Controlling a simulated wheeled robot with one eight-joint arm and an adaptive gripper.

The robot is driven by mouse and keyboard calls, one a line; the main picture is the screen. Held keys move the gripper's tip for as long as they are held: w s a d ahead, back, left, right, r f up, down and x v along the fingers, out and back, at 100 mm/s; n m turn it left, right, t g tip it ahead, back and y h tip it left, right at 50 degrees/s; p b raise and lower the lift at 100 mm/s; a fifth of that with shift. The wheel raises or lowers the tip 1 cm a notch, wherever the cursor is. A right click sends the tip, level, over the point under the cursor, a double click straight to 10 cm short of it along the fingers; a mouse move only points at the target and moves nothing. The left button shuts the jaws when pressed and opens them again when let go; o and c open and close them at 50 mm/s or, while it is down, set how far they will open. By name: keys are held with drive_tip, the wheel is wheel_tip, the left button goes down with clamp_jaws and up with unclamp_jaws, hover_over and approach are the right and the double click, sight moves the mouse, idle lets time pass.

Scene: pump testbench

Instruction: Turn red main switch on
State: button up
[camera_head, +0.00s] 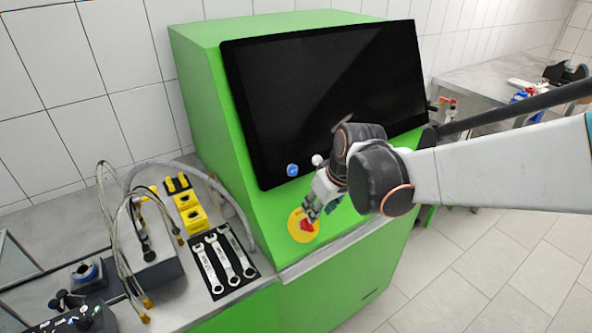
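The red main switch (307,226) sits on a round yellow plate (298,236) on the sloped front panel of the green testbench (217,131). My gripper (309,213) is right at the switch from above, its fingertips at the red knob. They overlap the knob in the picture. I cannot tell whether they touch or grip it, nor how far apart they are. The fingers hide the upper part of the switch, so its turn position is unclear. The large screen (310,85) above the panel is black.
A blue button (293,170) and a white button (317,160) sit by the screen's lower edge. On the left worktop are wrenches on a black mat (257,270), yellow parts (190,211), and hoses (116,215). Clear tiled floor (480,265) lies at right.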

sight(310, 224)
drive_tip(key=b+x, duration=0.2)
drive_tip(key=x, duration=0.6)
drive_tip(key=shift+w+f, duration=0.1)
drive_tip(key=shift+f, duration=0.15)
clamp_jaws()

* _Direction_: In the data above, find the line containing "Scene: pump testbench"; from there, please write out each line through the end, exactly, with the pictures omitted.

* _Result of this task_:
Scene: pump testbench

Instruction: Turn red main switch on
State: button up
[camera_head, +0.00s] 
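The red main switch (307,226) sits on a round yellow plate (298,236) on the sloped front panel of the green testbench (217,131). My gripper (309,213) is right at the switch from above, its fingertips at the red knob. They overlap the knob in the picture. I cannot tell whether they touch or grip it, nor how far apart they are. The fingers hide the upper part of the switch, so its turn position is unclear. The large screen (310,85) above the panel is black.
A blue button (293,170) and a white button (317,160) sit by the screen's lower edge. On the left worktop are wrenches on a black mat (257,270), yellow parts (190,211), and hoses (116,215). Clear tiled floor (480,265) lies at right.

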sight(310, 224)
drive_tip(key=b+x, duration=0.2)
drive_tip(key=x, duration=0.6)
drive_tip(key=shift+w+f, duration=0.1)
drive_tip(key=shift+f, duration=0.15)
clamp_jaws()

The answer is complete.